*EXERCISE GOAL:* In how many lines of the data does the word "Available" appear? Give the number by itself.
[RECORDED DATA start]
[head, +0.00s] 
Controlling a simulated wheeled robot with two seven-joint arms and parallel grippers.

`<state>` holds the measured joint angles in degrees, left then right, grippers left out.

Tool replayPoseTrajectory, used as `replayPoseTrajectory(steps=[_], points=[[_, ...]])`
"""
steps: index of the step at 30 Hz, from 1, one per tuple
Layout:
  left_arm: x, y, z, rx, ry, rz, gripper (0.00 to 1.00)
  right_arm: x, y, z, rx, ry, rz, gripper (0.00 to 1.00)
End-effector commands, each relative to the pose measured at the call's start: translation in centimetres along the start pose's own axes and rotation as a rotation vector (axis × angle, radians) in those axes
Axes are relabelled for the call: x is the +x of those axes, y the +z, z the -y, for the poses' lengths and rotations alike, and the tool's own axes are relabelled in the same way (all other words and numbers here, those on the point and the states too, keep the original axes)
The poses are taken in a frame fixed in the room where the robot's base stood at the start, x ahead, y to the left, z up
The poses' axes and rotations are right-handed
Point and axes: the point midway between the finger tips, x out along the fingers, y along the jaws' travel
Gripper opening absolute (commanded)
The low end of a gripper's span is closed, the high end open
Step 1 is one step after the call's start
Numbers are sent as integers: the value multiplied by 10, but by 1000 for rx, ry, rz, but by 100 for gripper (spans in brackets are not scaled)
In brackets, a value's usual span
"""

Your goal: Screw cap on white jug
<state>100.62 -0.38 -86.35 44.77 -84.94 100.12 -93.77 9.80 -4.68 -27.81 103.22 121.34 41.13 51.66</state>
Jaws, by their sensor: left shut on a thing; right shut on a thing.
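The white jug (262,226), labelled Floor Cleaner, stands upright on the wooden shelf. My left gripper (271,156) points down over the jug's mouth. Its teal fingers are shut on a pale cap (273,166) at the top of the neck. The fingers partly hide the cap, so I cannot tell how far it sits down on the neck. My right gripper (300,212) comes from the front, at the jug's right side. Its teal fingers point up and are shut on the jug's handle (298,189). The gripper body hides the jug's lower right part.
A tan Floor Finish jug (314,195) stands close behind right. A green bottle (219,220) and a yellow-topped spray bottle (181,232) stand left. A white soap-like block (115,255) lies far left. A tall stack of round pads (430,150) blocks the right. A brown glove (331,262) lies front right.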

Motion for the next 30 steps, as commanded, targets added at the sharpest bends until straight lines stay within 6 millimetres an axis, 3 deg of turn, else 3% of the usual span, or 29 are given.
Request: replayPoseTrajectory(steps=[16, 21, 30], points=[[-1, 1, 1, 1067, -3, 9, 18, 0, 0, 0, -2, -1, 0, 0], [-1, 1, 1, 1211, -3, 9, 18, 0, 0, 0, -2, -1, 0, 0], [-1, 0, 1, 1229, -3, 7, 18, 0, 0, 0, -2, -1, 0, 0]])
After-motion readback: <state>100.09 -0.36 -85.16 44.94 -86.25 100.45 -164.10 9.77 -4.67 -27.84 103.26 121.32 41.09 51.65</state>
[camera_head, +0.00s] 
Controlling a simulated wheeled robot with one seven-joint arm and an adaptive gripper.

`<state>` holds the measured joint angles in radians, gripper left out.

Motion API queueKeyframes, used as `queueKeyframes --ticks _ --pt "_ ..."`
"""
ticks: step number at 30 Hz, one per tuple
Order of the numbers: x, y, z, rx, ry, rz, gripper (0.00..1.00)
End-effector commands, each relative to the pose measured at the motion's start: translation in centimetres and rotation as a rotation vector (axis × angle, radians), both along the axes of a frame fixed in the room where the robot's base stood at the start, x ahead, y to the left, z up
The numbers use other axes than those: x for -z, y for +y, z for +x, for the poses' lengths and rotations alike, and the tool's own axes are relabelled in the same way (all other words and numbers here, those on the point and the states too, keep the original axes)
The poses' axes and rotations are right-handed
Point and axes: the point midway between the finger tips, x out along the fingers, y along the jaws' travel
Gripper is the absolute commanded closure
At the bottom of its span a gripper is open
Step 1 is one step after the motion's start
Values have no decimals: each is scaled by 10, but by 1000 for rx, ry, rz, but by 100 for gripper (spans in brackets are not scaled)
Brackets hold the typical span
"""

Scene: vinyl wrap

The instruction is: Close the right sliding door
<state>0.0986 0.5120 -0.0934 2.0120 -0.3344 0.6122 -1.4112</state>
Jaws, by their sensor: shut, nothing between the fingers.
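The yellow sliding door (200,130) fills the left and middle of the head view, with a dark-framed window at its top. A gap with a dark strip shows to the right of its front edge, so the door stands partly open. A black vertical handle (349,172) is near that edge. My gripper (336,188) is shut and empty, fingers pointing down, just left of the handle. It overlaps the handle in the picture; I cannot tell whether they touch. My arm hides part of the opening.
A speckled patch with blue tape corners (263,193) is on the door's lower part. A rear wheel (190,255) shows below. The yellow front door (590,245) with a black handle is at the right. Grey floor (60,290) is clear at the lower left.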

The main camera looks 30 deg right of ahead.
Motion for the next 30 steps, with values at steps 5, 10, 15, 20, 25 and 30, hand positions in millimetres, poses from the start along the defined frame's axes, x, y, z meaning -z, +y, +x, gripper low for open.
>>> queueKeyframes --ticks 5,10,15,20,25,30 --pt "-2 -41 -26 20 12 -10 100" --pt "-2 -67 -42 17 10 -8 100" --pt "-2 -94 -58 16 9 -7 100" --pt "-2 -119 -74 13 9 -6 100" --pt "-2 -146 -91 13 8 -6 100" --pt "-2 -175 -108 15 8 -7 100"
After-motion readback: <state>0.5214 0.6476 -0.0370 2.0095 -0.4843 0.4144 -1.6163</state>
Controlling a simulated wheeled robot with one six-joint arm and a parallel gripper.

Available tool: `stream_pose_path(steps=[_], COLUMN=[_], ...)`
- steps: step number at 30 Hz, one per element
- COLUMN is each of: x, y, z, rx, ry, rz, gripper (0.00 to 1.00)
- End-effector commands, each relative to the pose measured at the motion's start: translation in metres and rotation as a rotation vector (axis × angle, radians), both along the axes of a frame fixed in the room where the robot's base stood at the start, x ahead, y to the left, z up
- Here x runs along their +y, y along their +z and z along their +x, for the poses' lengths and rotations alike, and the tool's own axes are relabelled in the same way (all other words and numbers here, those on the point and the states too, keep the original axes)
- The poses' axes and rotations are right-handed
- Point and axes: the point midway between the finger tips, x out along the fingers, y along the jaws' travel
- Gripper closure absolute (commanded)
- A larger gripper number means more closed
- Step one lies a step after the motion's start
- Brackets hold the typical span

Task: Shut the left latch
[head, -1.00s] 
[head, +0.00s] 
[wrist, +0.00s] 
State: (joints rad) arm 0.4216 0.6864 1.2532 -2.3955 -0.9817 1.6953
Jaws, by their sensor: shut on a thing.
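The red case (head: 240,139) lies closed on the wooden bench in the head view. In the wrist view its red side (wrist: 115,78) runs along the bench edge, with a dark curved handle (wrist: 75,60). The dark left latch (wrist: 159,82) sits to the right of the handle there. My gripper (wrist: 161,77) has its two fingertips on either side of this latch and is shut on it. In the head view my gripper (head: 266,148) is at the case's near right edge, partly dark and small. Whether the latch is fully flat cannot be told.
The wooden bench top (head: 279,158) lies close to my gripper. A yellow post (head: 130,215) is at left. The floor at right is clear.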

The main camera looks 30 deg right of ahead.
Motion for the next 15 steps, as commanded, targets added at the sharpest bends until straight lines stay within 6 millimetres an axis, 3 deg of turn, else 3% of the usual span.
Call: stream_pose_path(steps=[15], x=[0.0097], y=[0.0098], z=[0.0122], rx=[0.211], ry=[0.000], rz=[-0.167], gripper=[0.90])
[RECORDED DATA end]
[RECORDED DATA start]
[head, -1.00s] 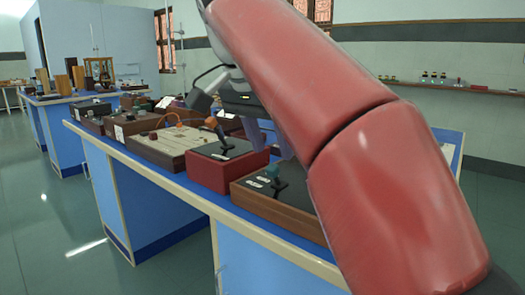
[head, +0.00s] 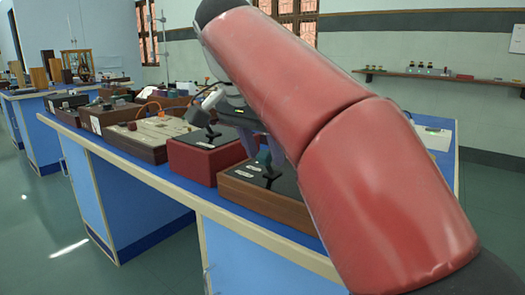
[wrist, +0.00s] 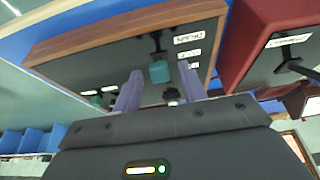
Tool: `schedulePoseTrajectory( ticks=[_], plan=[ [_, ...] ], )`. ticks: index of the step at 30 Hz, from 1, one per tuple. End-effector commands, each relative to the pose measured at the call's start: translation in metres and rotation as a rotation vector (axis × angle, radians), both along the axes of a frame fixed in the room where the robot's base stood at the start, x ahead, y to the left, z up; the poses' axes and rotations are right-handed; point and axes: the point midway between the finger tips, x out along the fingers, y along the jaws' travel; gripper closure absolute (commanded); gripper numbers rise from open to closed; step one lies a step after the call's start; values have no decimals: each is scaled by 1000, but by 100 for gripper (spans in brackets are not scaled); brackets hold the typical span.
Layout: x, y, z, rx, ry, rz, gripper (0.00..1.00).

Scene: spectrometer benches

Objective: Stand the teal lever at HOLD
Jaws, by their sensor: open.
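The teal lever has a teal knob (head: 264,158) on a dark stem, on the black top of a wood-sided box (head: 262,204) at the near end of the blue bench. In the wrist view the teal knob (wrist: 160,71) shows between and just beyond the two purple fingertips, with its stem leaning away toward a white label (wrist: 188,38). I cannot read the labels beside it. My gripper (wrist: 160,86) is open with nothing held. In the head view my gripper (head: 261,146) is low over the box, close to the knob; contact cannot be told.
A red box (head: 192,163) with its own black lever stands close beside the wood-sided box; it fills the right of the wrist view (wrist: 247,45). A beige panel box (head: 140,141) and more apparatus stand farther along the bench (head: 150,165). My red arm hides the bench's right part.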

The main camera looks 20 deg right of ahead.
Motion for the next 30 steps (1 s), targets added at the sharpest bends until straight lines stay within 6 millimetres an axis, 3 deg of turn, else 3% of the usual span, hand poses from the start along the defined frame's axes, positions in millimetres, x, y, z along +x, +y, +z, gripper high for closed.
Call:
[RECORDED DATA end]
[RECORDED DATA start]
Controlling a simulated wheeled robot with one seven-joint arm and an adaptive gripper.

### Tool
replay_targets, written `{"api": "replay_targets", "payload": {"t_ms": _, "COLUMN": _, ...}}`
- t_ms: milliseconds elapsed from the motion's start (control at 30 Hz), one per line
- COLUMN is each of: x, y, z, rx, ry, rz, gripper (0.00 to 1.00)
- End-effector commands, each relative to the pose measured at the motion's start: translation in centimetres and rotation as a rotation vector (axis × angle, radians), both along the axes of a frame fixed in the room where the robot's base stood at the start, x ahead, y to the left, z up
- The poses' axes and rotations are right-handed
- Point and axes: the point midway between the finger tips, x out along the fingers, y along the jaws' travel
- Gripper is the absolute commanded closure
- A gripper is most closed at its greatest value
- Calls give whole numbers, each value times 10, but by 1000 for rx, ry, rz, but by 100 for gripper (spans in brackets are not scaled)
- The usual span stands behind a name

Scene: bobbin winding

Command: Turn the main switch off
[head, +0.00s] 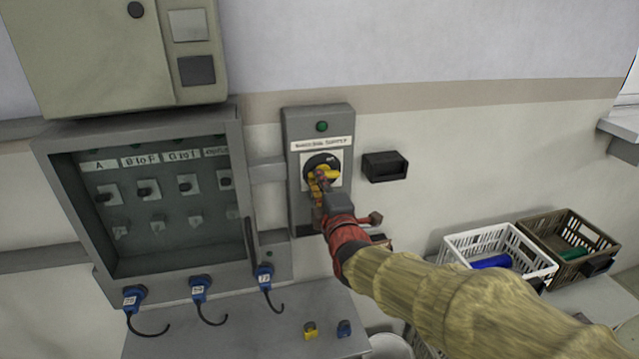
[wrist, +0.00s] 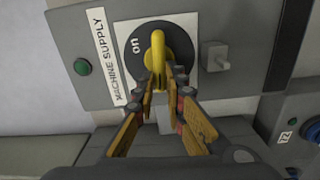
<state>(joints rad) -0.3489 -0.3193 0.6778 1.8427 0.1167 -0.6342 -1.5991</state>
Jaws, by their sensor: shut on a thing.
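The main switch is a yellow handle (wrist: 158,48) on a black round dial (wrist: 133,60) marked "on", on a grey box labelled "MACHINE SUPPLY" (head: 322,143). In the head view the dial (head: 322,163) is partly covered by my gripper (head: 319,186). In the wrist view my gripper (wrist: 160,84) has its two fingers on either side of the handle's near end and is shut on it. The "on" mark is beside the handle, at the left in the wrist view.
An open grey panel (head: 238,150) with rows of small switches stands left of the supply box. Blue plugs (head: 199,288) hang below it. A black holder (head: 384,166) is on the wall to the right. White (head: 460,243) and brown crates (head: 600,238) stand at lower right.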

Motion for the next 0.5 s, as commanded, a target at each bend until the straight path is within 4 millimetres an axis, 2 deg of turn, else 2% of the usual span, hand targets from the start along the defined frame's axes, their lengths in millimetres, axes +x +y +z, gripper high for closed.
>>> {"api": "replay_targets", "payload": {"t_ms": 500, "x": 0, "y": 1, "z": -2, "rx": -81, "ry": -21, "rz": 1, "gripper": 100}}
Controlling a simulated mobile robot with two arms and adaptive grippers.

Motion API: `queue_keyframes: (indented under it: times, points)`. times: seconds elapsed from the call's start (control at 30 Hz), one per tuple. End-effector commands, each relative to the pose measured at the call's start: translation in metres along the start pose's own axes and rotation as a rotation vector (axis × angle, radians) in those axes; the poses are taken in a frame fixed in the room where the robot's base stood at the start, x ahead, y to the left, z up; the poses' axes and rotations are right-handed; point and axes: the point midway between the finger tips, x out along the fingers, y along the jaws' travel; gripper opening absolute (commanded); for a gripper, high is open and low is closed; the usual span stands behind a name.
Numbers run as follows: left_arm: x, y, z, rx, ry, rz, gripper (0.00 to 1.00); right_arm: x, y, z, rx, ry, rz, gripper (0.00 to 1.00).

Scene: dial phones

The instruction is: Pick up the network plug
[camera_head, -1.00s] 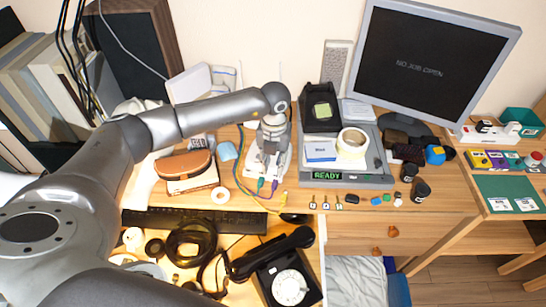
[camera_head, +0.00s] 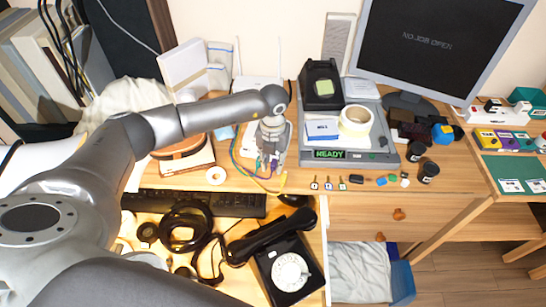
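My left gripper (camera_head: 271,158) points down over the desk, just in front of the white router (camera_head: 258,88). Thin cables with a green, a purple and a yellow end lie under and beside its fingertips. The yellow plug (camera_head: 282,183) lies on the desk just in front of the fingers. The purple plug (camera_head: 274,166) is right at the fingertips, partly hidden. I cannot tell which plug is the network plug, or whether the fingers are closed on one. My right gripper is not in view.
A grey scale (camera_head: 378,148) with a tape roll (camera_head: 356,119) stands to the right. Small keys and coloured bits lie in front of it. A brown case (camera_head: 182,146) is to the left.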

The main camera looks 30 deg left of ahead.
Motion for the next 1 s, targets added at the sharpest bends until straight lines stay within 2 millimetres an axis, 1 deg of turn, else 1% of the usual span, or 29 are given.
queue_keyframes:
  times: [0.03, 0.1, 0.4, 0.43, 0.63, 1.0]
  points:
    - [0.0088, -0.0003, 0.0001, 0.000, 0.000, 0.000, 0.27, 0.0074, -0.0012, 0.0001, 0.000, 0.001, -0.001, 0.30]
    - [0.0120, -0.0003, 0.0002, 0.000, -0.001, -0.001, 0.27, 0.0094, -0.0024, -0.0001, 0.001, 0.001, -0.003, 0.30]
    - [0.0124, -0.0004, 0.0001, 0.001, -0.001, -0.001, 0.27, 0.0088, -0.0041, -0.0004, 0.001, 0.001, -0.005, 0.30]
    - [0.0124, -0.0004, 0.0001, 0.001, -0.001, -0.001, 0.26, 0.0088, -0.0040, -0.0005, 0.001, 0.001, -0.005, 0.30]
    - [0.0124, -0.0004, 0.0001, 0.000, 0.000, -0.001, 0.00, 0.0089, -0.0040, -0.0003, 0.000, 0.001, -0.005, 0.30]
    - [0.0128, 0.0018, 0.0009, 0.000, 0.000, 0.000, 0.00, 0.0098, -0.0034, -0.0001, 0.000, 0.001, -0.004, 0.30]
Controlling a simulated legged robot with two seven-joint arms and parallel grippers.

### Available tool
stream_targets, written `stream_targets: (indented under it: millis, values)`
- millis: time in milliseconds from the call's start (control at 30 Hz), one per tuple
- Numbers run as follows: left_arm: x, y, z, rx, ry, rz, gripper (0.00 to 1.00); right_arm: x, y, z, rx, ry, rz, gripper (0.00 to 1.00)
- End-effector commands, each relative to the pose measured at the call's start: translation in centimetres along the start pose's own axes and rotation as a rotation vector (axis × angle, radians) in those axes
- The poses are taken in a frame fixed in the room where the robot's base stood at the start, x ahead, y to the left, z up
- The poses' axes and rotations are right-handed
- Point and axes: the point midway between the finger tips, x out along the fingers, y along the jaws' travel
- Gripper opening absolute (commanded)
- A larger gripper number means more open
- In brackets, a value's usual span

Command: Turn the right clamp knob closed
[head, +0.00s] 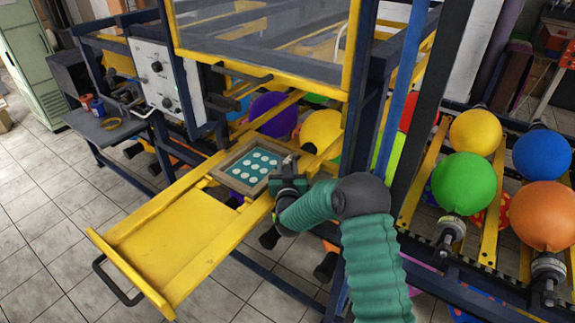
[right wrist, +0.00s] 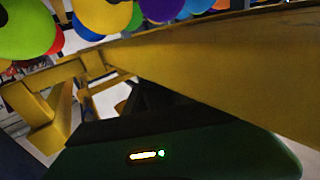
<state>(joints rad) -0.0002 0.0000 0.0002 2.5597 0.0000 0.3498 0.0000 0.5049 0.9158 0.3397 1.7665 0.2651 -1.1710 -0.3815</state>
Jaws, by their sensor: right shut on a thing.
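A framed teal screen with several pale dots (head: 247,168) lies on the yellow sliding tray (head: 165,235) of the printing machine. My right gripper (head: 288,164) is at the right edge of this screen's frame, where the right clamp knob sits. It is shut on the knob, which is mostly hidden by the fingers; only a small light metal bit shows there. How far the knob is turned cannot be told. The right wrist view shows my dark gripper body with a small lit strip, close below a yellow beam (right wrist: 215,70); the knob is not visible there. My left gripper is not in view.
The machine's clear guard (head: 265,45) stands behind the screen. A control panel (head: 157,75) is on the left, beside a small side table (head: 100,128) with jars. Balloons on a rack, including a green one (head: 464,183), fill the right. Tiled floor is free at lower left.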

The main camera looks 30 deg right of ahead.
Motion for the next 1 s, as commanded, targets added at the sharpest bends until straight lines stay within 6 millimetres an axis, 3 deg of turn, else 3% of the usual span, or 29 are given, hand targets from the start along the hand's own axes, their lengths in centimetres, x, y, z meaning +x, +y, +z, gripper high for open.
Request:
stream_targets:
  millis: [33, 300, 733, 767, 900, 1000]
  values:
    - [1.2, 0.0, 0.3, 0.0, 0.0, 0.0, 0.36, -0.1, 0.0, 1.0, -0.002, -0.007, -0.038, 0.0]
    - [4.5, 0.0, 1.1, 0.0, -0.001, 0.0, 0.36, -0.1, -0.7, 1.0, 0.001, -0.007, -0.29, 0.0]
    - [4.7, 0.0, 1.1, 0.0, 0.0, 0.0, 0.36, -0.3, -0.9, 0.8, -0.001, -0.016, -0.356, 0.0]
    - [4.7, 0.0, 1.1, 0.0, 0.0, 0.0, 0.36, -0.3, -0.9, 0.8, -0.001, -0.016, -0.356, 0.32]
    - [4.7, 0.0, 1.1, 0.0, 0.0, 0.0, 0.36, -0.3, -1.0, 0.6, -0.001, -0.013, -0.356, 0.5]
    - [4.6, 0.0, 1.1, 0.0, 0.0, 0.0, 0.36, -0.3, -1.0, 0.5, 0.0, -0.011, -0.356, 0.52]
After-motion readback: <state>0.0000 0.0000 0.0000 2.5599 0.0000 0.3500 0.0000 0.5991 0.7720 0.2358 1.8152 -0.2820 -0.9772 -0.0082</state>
[RECORDED DATA end]
*SOLUTION FOR THIS PROBLEM:* 2